In definitiva, da Cass., Sez. V, 10 gennaio 2022, n. 375 ricaviamo che “l’esigenza insopprimibile di selezionare le cose davvero necessarie ai fini della prova” la si soddisfa concretizzando/vivificando i tre requisiti motivazionali sopra-indicati alle lettere a), b) e c). Specialmente, il profilo sul quale primariamente insistere è quello – di natura argomentativa – previsto dalla lettera a): ossia, il nesso di pertinenza tra res, reato per cui si procede e finalità accertativo-probatoria. Un aspetto, questo della pertinenzialità, che è inoltre differentemente modulabile – caso per caso – “in ragione della fase del procedimento, della fluidità delle indagini e della contestazione provvisoria, del fatto concreto per cui si procede, del tipo di illecito a cui il fatto sembra doversi ricondurre, della difficoltà di individuare ex ante l’oggetto del sequestro, della natura del bene che si intende sequestrare”.

 

Giurisprudenza di interesse

  • Corte cost., 9 maggio 2013, n. 85

 

  • Sez. un., 28 gennaio 2004, n. 5876, Bevilacqua
  • Sez.

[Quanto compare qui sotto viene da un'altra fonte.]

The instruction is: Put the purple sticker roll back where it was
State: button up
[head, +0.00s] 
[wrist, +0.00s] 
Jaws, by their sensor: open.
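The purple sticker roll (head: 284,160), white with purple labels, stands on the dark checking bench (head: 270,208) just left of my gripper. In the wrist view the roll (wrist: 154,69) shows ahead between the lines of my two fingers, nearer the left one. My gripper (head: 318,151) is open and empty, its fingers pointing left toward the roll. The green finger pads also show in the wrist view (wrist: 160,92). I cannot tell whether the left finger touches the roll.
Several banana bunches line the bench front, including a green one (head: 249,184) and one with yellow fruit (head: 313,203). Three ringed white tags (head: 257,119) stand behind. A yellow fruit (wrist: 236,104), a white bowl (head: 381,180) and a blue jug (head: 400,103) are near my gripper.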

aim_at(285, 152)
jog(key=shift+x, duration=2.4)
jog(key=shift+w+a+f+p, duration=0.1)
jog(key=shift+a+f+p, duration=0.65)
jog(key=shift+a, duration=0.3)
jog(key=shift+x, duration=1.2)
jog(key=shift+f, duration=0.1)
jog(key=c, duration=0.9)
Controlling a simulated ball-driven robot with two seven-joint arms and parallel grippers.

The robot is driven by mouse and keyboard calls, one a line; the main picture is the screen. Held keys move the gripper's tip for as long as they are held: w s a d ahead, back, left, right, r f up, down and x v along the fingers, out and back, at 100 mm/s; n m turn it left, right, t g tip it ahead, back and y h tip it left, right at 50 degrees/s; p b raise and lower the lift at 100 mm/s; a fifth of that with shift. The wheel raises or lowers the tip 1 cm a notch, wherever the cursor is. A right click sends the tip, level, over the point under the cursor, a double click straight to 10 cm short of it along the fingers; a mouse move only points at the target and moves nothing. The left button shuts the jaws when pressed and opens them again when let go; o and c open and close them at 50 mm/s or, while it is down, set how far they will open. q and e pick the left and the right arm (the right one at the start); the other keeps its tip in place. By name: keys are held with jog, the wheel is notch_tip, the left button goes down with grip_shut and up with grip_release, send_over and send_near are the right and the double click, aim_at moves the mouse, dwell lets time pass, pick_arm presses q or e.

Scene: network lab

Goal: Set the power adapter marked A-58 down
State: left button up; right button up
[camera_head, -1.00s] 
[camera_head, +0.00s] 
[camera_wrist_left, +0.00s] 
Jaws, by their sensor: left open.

III, 7 luglio 2008, n. 27508, Staffolani
  • Sez. V, 21 ottobre 2010, n. 8152, Magnano
  • Sez. V, 16 gennaio 2013, n. 8382, Caruso
  • Sez. II, 12 aprile 2013, n. 16544, Verni
  • Sez. III, 7 maggio 2014, n. 21271, Konovalov
  • Sez. V, 27 febbraio 2015, n. 13594, Gattuso
  • Sez. VI, 15 dicembre 2016, n. 53168, Amores
  • Sez. V, 14 marzo 2017, n. 16622, Storari
  • Sez. un., 19 aprile 2018, n. 36072, Botticelli
  • Sez. VI, 12 settembre 2018, n. 56733, Macis
  • Sez. VI, 4 marzo 2020, n. 13156, Scagliarini
  • Sez. VI, 22 settembre 2020, n. 34265, A. e altri
  • Sez. VI, 19 febbraio 2021, n. 6623, P.

 

  • Corte EDU, 21 febbraio 1986, James e altri c. Regno Unito
  • Corte EDU, 24 ottobre 1986, Agosi c. Regno Unito
  • Corte EDU, Grande Camera, 5 gennaio 2000, Beyeler c. Italia
  • Corte EDU, Grande Camera, 16 luglio 2014, Alisic c. Bosnia Erzegovina
  • Corte EDU, 13 ottobre 2015, Unsped Paket Servisi SaN. Ve TIC A.S. c. Bulgaria
  • Corte EDU, 13 dicembre 2016, S.C. Fiercolect Impex S.r.l. c. Romania

[1] L’impatto operativo del principio di proporzionalità lo si può riscontrare, a riprova, ad esempio nell’ipotesi del c.d. sequestro omnibus, definito – con tòno eufemico – “un sequestro dai contenuti molto estesi”. Laddove si intenda procedere alla “acquisizione indiscriminata di un’intera categoria di beni, nell’ambito della quale procedere successivamente alla selezione delle singole res strumentali all’accertamento del reato”, bisogna adottare “una motivazione che espliciti le ragioni per cui è necessario disporre un sequestro esteso e onnicomprensivo, in ragione [1] del tipo di reato per cui si procede, [2] della condotta e [3] del ruolo attribuito alla persona titolare dei beni, [nonché] della difficoltà di individuare ex ante l’oggetto del sequestro, con l’ulteriore precisazione che l’estrazione di copia integrale dei dati contenuti in dispositivi informatici e telematici realizza solo una copia-mezzo, che consente la restituzione del dispositivo, ma non legittima il trattenimento della totalità delle informazioni apprese oltre il tempo necessario a selezionare quelle pertinenti al reato per cui si procede. […] Ne consegue che il pubblico ministero: non può trattenere la copia integrale dei dati appresi se non per il tempo strettamente necessario alla loro selezione; è tenuto a predisporre una adeguata organizzazione per compiere la selezione in questione nel tempo più breve possibile, soprattutto nel caso in cui i dati siano stati sequestrati a persone estranee al reato per cui si procede; compiute le operazioni di selezione, la copia integrale deve essere restituita agli aventi diritto”. È evidente, da queste affermazioni, che la ragionevolezza dell’intervento dell’autorità passa dal corretto bilanciamento degli interessi in gioco, in seno al quale il giudizio di proporzione costituisce un criterio-guida.